Yes, this is a case of repeated/correlated outcomes on the same location.
For predictions, you can exploit that you have previous information from the same location. You can try to do this in multiple ways:
Firstly, by lagged features (e.g. number of X in the previous year) and secondly, by using the location as a categorical feature (different algorithms differ in their treatment of such features, one-hot-encoding can be pretty inefficient, while other alternatives can be better - e.g. embedding layers in neural networks, which are a bit like multi-dimensional random effects in GLMs). Cross-validating properly how much some of these should matter actually requires a good number of locations (rather than just lots of observations - i.e. new locations may be more valuable than more observations about locations you already have data for). Thirdly, there's methods that explicitly try to model the time series nature of the data such as time-series methods (AR, MA, ARMA, ARIMA etc. models, or neural networks like LSTMs, transformers and so on).

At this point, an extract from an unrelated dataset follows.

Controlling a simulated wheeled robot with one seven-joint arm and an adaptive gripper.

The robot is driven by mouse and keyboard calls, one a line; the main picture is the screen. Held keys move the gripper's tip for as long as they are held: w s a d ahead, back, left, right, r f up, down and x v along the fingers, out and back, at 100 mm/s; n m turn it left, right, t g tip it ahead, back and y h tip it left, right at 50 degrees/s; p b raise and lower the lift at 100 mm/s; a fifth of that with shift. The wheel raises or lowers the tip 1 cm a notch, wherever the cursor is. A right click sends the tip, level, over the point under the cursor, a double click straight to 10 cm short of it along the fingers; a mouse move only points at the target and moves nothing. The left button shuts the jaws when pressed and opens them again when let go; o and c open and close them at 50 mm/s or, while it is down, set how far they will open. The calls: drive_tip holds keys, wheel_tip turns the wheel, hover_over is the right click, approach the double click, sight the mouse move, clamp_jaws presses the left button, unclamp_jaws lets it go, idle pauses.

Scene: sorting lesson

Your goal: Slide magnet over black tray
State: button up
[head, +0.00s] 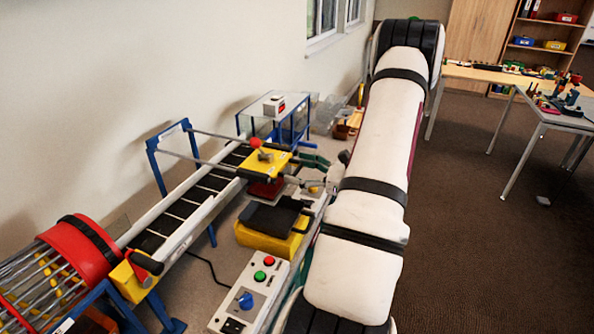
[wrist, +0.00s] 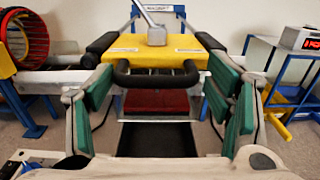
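The magnet carriage is a yellow plate (head: 262,163) with a red block (head: 266,188) beneath it, on two rails above the conveyor. In the wrist view the yellow plate (wrist: 157,46) has a black bar handle (wrist: 157,78) facing me, and the red block (wrist: 155,102) hangs below. The black tray (head: 272,217) sits on a yellow base in front of the carriage; its dark inside (wrist: 157,139) shows low in the wrist view. My gripper (wrist: 164,92) is open, its green pads on either side of the handle, with no clear contact. It also shows in the head view (head: 308,172).
The conveyor (head: 180,208) runs to a red ringed drum (head: 75,258) at left. A control box (head: 250,292) with red, green and blue knobs stands in front of the tray. A blue-framed stand (head: 283,127) holds a small white device (head: 274,105) behind. Open floor lies right.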

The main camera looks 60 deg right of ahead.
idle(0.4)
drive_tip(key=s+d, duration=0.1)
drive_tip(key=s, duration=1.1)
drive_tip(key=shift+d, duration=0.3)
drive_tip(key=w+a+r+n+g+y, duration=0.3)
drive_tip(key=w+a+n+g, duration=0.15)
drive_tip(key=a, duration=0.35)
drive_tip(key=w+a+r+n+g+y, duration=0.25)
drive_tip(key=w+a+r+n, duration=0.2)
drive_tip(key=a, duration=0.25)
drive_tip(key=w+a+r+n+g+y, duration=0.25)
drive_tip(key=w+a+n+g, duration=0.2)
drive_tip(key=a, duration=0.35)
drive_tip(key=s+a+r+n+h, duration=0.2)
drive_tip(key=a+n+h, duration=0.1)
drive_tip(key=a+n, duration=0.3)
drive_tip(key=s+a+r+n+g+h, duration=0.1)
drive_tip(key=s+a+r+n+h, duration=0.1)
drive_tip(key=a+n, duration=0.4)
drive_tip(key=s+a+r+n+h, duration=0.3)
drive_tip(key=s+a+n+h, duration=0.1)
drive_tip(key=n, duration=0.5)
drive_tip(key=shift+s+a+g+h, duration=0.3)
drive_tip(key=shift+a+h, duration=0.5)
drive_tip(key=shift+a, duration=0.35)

On the other hand, this also means that you have less information than it seems (i.e. observations on totally different observations would be better for predicting something about a new location, while for predicting about a location in the training data this is not necessarily a downside). You should certainly make sure that depending on what you are trying to predict that your cross-validation scheme (or bootstrapping theme, or whatever else you are using) is appropriate (e.g. if you want to predict for new locations, then whole locations should be either in your training fold or in the validation fold, never split across the two).
If you are only interested in pure prediction and do not care about the uncertainty around your prediction, then doings some of the things that exploit knowledge about the location (e.g. lagged features, categorical feature for location etc.) should be done. However, where at least some of the approaches may break-down a bit is when trying to quantify the uncertainty around predictions (e.g. standard errors, prediction intervals).